De plus, les députés évoquent la perte de spontanéité dans les débats et la capacité de faire un coup politique lors de leurs interventions en français. Cela conduit souvent à des réactions incomplètes ou à un manque de réactions de la part des témoins ou de leurs collègues, les incitant ainsi à privilégier les interventions en anglais s’ils souhaitent avoir un impact marquant ou susciter des réactions significatives.

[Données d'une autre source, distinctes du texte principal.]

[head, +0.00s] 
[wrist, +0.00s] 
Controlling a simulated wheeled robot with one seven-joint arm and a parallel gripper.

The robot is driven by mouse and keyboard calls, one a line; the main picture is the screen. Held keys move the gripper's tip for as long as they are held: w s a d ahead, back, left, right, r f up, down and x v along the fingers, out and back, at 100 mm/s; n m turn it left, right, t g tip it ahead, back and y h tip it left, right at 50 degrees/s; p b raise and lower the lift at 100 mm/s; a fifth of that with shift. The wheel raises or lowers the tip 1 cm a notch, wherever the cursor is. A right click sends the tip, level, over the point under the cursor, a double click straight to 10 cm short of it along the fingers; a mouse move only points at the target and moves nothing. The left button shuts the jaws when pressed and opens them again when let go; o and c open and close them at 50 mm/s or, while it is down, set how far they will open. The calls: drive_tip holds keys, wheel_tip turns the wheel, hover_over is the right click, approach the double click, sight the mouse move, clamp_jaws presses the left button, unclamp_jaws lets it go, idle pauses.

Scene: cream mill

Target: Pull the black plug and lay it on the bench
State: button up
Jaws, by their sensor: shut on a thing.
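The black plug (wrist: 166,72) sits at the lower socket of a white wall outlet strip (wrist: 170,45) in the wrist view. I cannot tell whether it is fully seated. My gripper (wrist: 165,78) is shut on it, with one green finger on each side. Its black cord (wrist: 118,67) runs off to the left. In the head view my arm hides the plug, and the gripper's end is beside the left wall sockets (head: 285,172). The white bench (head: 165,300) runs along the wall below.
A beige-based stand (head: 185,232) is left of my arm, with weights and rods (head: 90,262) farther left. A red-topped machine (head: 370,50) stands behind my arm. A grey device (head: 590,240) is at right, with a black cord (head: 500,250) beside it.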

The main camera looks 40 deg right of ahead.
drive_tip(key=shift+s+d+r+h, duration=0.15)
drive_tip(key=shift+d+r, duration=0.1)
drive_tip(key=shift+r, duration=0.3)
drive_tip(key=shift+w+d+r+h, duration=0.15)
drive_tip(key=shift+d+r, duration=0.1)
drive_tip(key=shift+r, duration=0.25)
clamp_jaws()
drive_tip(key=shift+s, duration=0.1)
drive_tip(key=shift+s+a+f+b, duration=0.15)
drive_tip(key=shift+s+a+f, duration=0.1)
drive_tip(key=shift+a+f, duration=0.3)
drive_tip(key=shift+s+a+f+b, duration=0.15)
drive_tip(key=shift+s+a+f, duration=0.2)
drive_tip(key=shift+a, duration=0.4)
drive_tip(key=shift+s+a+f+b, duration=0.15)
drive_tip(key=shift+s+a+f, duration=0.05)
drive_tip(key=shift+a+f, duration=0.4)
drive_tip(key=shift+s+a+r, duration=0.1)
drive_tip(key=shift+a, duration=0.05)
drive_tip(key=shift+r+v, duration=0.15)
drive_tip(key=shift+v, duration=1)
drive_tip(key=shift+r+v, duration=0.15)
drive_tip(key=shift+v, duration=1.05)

« On a très peu de temps pour poser des questions. Donc, si on interroge des témoins qui dépendent de l’interprétation, c’est sûr qu’on perd du temps. »52
« Lorsqu’on a des témoins, il y a des désavantages à se servir de la traduction parce qu’il y a des délais dans le temps. Des fois, on a juste cinq minutes, donc ça va vite. On parle, on doit attendre un peu que l’interprète ait fini son travail et que le témoin écoute. (…) Mais, il y a un délai qui fait en sorte qu’on doit attendre et ça fait perdre du temps. (…) Souvent, ça m’est déjà arrivé que les témoins disent “pouvez-vous répétez votre question ?” parce que [l’interprétation] n’était pas claire. Ça m’est déjà arrivé de le dire en anglais parce que je veux pas perdre du temps. J’ai parlé en anglais parce que la traduction n’a fonctionné bien. »53
« [Les interprètes] sont des experts, ils sont vraiment super bons. Mais, parfois, ça peut faire en sorte que tu es 30 secondes en retard sur la discussion, puis ça fait que ton intervention peut être moins rapide, moins spontanée, ou tu vas avoir des doutes sur la compréhension que des termes qui sont utilisés par les témoins ou les autres députés. Donc il y a toujours des desavantages à utiliser la traduction simultanée. »54
Les présidents de comité ne parviennent pas toujours à bien accommoder la perte de temps vécue par les députés francophones lorsqu’ils utilisent les services d’interprétation. Un député anglophone libéral, qui a précédemment présidé un comité, a admis qu’il veillait à accorder davantage de temps aux députés posant des questions avec le soutien de l’interprétation, mais il n’est pas certain que cela soit une pratique standard.55 D’autres députés témoignent que ce n’est pas une pratique courante, et que certains présidents de comité ne prennent pas toujours en compte le temps supplémentaire nécessaire pour l’interprétation.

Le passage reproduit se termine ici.